These entries document live moments in motion: what the interaction looked like, what it leaned on, and what allowed clean continuation.
Validator with Moral Hook
Checkout interaction where a helper opener turned into a donation ask and then a moral reframe.
Pattern: Helper → ask → moral reframe.
Response: Silent seal. No defense. No mirrored emotion.
Continuation: Receive, close, and move on without extending the exchange.
Tell: The pivot appears quickly once the expected moral payment does not arrive.
Drive-Through Reset Probe
Service window confusion reset used to pull cadence and make you re-enter their channel.
Pattern: Fake confusion framed as clarification.
Response: One clean repeat at your pace.
Continuation: No chatter added after the transaction resolves.
Tell: Once the reset fails to produce extra energy, the interaction weakens immediately.
Tier II • Script Follower
Counter-Exit Courtesy Test
Post-transaction pivot into your lane to see if you will yield politely.
Pattern: Transaction ends, then a subtle pause is inserted into your exit line.
Response: Plant, breathe, move on your own timing.
Continuation: Clean diagonal pass or direct continuation.
Tell: Micro-startle and reroute confirm that the courtesy hook did not hold.
Probe Failure
The moment loses coherence because no apology, rescue, or leak is available for it to enter through.
Pattern: Expected contact loses coherence before it can fully form.
Response: Stay sealed. Keep the original pace.
Continuation: No repair energy offered to stabilize the failed moment.
Tell: Retreat, awkward stall, or visible deflation becomes the data point.
Double Tendril
A second redirection tries to send you back into a stall you already moved through once.
Pattern: Stall → redirect → attempted recapture.
Response: Decline the re-entry and continue forward.
Continuation: No backward glance, no second engagement.
Tell: The loop depends on second participation. Without it, it fades quickly.
Tier II • Validator / Interrogation
The Card Reader Interrogation
Checkout reset using the card terminal, repeated request, and delayed receipt to force compliance through repetition.
Pattern: Pause → fake reset → repeated request → receipt drag.
Response: Silent steadiness and minimal words.
Continuation: Receive and leave without post-transaction decompression.
Tell: Control depends on emotional participation. Without it, the rhythm weakens.
Kids-as-Cover
Children are moved into the path as a politeness shield to make you yield through social obligation.
Pattern: Sudden pivot with moral cover built into the setup.
Response: Hold pace and line without over-correcting into performance.
Continuation: Let the setup expose itself instead of stabilizing it for them.
Tell: The adult loses coherence when courtesy can no longer be farmed cleanly.
Tier II • Spatial Interference
The Leashless Probe
An off-leash dog is used as a mobile disruption object while the owner lags behind the interaction.
Pattern: Animal drift used to force pause, comment, or emotional response.
Response: Guard your space, keep your timing, and minimize output.
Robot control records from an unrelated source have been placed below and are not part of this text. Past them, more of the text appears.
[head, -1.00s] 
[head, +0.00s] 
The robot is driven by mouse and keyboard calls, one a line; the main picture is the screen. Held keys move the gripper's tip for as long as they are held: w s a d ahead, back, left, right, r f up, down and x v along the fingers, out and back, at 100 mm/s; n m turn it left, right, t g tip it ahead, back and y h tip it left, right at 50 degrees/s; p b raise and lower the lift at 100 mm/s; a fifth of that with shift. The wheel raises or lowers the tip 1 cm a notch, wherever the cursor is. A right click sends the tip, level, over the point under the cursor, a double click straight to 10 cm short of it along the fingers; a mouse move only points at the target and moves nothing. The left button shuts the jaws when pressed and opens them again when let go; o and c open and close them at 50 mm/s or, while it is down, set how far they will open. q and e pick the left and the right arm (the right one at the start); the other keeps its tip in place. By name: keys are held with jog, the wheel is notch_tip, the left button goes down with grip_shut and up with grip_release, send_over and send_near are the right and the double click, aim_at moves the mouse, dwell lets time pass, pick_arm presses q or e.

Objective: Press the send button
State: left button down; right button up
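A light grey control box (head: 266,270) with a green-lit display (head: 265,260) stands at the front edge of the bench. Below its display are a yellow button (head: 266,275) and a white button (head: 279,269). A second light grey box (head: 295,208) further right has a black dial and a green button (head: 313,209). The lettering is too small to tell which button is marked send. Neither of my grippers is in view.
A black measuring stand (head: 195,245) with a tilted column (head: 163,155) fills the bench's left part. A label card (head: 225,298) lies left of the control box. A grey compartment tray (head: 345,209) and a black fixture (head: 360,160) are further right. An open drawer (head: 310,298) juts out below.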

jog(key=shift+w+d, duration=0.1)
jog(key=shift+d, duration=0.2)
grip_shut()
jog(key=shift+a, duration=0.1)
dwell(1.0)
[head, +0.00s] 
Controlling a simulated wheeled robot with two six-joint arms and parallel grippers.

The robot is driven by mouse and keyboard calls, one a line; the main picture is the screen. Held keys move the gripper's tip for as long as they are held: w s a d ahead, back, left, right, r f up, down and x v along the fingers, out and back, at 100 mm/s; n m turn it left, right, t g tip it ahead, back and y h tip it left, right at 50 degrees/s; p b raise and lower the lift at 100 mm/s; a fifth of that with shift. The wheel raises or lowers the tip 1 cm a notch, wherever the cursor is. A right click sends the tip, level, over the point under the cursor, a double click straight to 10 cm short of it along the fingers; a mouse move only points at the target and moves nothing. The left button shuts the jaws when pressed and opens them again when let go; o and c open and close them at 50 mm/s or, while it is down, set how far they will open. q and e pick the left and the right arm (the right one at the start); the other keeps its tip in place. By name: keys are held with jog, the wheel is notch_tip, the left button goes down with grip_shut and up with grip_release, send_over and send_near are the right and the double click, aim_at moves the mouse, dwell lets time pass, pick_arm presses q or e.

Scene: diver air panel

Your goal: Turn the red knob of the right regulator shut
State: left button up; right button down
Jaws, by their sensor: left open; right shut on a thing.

Continuation: Move through without building a side interaction around the setup.
Tell: Calm boundary often causes the whole structure to fade quickly.
Tier II • Hoverer / Validator
Patio Gate Standoff
A threshold stall at a narrow gate or entryway tests whether you will break pace and yield the center.
Pattern: Threshold occupied without urgency but with expectation.
Response: Maintain your movement line. Adjust only for safety, not for performance.
Continuation: Clean pass-through, no verbal patching.
Tell: The setup weakens when the center is not surrendered automatically.
Tier II • Velocity Dominator
Runner Collision Probe
Center-line speed is used as a pressure instrument to force you to yield through urgency.
Pattern: False inevitability created through movement and tempo.
Response: Hold a slow, anchored line instead of volunteering a flinch response.
Continuation: Continue straight and let them become responsible for rerouting.
Tell: Broken momentum reveals how much of the move depended on preemptive surrender.
Bicycle Lane Voice
A loose crowd drifts into your lane expecting you to absorb the adjustment while they remain unstructured.
Pattern: Soft crowd disorder becomes a hidden lane control move.
Response: Calm lane marking at your own pace.
Continuation: Continue straight. Let them reorganize around your line.
Tell: Sudden repositioning confirms that the pressure depended on hesitation first.